In the records below, find the line containing "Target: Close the"; copy exactly that line and all lines after it to the end, and nothing else.

Rows from a robot dataset:
****************
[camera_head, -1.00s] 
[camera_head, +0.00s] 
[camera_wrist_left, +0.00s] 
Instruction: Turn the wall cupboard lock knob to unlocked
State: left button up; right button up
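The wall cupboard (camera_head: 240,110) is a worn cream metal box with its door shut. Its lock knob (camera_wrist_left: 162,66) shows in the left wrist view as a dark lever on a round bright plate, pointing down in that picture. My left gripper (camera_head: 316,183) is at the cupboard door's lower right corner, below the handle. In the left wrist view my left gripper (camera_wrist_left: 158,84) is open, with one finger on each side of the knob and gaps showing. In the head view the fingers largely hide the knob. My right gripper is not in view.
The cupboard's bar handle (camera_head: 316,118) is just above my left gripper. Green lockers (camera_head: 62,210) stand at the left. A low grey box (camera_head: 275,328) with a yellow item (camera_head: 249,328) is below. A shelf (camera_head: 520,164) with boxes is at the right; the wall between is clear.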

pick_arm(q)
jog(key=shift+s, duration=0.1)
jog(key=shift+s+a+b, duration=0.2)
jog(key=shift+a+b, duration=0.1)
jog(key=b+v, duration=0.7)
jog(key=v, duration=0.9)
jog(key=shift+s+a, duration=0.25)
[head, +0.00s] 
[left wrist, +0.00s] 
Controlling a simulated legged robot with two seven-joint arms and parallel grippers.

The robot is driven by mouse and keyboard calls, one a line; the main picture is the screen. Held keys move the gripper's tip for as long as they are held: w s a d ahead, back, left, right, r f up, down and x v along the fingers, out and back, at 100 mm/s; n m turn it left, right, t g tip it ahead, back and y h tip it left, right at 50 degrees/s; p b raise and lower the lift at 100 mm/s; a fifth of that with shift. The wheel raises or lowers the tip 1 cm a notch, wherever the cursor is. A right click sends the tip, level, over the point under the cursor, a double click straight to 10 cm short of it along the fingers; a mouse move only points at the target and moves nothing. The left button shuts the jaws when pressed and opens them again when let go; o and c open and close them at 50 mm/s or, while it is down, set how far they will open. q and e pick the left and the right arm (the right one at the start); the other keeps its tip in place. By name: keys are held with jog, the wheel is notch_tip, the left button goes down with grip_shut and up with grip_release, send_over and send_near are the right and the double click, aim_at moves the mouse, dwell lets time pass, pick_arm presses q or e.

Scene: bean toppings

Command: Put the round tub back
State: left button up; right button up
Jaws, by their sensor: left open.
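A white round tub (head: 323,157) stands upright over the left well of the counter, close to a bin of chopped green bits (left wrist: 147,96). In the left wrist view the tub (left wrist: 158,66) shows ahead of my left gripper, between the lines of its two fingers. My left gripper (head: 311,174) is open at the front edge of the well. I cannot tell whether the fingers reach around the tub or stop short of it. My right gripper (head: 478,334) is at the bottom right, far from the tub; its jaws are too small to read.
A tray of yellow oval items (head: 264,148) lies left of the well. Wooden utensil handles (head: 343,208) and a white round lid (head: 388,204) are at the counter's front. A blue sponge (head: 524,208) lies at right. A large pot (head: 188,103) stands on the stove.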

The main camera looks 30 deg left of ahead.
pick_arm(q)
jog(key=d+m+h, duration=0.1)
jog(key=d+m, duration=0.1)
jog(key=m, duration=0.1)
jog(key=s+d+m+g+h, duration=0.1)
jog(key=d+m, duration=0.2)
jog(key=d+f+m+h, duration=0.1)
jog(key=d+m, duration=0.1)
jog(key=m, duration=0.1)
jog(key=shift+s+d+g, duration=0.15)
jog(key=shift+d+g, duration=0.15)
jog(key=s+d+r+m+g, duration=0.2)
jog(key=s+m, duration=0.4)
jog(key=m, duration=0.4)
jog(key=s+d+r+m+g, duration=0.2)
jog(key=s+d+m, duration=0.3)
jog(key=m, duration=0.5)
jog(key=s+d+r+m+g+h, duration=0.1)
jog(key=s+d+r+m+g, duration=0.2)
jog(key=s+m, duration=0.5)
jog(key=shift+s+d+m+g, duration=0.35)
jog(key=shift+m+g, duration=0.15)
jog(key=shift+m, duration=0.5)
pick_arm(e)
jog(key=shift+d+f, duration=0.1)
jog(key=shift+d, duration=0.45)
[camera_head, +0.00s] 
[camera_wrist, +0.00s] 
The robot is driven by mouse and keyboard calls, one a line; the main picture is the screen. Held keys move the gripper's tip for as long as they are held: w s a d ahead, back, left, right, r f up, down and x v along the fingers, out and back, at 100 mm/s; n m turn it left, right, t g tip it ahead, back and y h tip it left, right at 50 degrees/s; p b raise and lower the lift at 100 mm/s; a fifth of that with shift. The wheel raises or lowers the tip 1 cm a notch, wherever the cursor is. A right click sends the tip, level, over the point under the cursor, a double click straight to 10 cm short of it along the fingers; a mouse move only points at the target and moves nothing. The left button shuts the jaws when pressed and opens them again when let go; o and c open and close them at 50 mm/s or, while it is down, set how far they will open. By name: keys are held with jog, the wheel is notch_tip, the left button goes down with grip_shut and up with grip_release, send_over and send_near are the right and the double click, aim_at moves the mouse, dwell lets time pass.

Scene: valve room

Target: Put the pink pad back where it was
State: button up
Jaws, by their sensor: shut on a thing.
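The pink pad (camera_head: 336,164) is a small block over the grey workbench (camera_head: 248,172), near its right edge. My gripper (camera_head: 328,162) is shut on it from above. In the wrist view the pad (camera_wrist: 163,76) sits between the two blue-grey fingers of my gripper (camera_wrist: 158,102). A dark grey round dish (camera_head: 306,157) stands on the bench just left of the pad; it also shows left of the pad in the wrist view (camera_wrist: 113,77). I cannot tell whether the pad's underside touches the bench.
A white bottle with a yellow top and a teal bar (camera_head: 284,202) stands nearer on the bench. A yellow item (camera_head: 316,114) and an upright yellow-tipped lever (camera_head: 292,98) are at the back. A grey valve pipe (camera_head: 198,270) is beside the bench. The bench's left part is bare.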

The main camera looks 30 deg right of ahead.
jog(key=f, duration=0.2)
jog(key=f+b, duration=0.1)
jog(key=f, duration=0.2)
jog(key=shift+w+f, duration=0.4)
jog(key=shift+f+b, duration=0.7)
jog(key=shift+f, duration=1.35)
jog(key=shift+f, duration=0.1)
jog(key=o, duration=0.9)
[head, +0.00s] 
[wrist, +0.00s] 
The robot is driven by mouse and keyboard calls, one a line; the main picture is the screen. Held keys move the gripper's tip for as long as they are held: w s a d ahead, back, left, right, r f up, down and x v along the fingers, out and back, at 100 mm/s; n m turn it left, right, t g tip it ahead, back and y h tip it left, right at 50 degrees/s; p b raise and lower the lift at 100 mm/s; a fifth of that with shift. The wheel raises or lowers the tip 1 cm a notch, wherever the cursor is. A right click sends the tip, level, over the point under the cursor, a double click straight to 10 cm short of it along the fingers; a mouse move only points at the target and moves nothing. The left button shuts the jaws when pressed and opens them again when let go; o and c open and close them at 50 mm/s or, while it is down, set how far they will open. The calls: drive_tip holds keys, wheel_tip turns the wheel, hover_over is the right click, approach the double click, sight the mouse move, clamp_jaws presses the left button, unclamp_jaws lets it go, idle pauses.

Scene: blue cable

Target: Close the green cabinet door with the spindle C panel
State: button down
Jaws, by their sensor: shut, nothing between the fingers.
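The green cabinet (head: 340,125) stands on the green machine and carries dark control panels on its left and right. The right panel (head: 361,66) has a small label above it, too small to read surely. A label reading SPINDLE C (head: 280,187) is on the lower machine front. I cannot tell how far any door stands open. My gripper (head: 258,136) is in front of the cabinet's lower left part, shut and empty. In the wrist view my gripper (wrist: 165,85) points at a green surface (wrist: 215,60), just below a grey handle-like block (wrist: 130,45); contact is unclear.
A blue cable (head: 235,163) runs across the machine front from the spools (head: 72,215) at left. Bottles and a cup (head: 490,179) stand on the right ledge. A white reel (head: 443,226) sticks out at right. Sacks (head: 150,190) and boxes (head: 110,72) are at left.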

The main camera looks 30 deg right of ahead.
****************
RESPONSE BELOW ->
Target: Close the green cabinet door with the spindle C panel
State: button down
Jaws, by their sensor: shut, nothing between the fingers.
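The green cabinet (head: 340,125) stands on the green machine and carries dark control panels on its left and right. The right panel (head: 361,66) has a small label above it, too small to read surely. A label reading SPINDLE C (head: 280,187) is on the lower machine front. I cannot tell how far any door stands open. My gripper (head: 258,136) is in front of the cabinet's lower left part, shut and empty. In the wrist view my gripper (wrist: 165,85) points at a green surface (wrist: 215,60), just below a grey handle-like block (wrist: 130,45); contact is unclear.
A blue cable (head: 235,163) runs across the machine front from the spools (head: 72,215) at left. Bottles and a cup (head: 490,179) stand on the right ledge. A white reel (head: 443,226) sticks out at right. Sacks (head: 150,190) and boxes (head: 110,72) are at left.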

The main camera looks 30 deg right of ahead.

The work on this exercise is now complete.